Global cash is getting scarcer and US credit flows are supporting China’s fragile financial edifice: Why the world must prepare for the Fed’s QE4
Liquidity risks remain elevated.
The CrossBorder Capital Global Liquidity Index (GLITM) for September 2015 is stuck at low levels of 39.0 and close to its sub-par August reading.
Such poor liquidity underscores a ‘Risk Off’ investment environment characterised by high volatility and by the likelihood that economic activity levels will weaken noticeably over the next six-12 months. We have already warned that low and falling US liquidity levels point to economic recession by early 2016. Sizeable falls in world stock market always occur at times when, like now, liquidity dries up.
Three key numbers jump out from the September data release. First, US private sector liquidity moved decisively lower in the month.

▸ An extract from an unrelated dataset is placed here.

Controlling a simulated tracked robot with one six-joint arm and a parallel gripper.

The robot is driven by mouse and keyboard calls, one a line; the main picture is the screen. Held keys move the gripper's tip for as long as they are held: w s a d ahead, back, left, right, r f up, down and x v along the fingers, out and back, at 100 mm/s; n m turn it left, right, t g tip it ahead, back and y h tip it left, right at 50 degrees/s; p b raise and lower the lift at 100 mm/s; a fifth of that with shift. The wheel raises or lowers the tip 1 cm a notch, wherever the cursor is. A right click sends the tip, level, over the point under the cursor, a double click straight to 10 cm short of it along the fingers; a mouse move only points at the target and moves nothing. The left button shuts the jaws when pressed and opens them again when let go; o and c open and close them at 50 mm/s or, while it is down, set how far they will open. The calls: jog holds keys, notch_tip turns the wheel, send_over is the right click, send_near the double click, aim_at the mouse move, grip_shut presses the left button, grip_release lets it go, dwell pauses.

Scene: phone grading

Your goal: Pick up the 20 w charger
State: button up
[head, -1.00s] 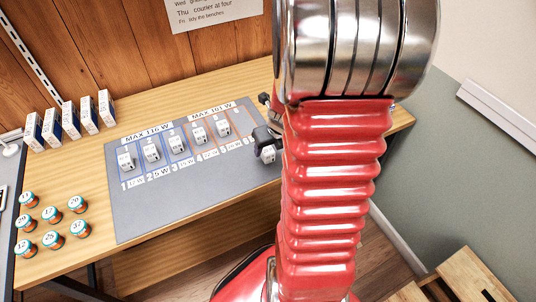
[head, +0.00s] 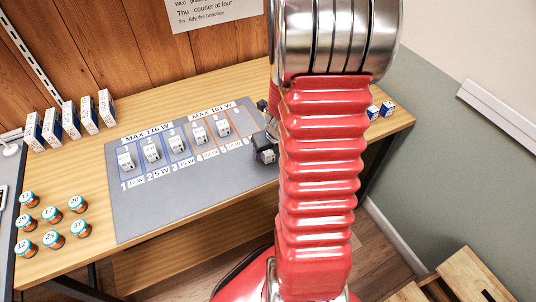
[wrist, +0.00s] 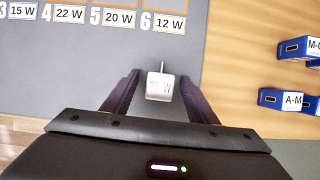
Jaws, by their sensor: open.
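A white charger (wrist: 159,86) stands on the grey mat in the wrist view; its printed label looks like 20 W, though the first digit is faint. My gripper (wrist: 160,79) is open, with one dark finger on each side of this charger and visible gaps beside it. In the head view the charger (head: 268,156) shows at the mat's right end, partly hidden by my gripper (head: 262,148) and arm.
Several white chargers (head: 177,145) stand in the numbered slots of the grey mat (head: 150,215). Lidded jars (head: 52,241) and upright boxes (head: 70,119) are at the left. Blue boxes (wrist: 281,100) lie to the right on the wooden bench (wrist: 235,65).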

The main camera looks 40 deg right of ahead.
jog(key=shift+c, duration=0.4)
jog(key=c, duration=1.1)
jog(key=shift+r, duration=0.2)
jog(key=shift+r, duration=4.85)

Second, Chinese net financial capital outflows slowed to $50.2bn(£32.4bn) in September. Although better than the $139.7bn outflow for August, it is another bad number.
And third, very low activity in cross-border funding markets highlights the reluctance of global capital to move. This fact threatens the sustainability of large payments deficits, so warning that sterling looks vulnerable to a fall.
Together the combination of these forces spells a discouraging message of tighter global cash. Global liquidity has largely been fuelled since 2012 by the re-cycling of surplus US dollars from US corporations, rather than by the widely-assumed quantitative easing policies of the US Federal Reserve and other central banks.
Wholesale repo and eurodollar markets have leveraged and distributed these flows internationally, particularly to Chinese and Emerging Market borrowers. These flows confirm that far from Chinese savers bailing out America as some pundits mistakenly suggest, US credit flows instead support China’s fragile financial edifice.
Already, there are signs of stress in US corporate credit markets, and disturbingl,y in international banking, money is starting to be pulled back to America from the eurodollar markets. Both provided timely warnings ahead of the 2007/08 crisis.
With global liquidity thus compromised, China will struggle to attract much-needed dollar funding without devaluing the RMB further. We suspect that these tensions informed the decision by the US Federal Reserve to stay its hand on the slated interest rate rise.
However, their mind-set quickly needs to change towards finding more innovative ways to ease liquidity than tighten. A QE4 is coming. It must.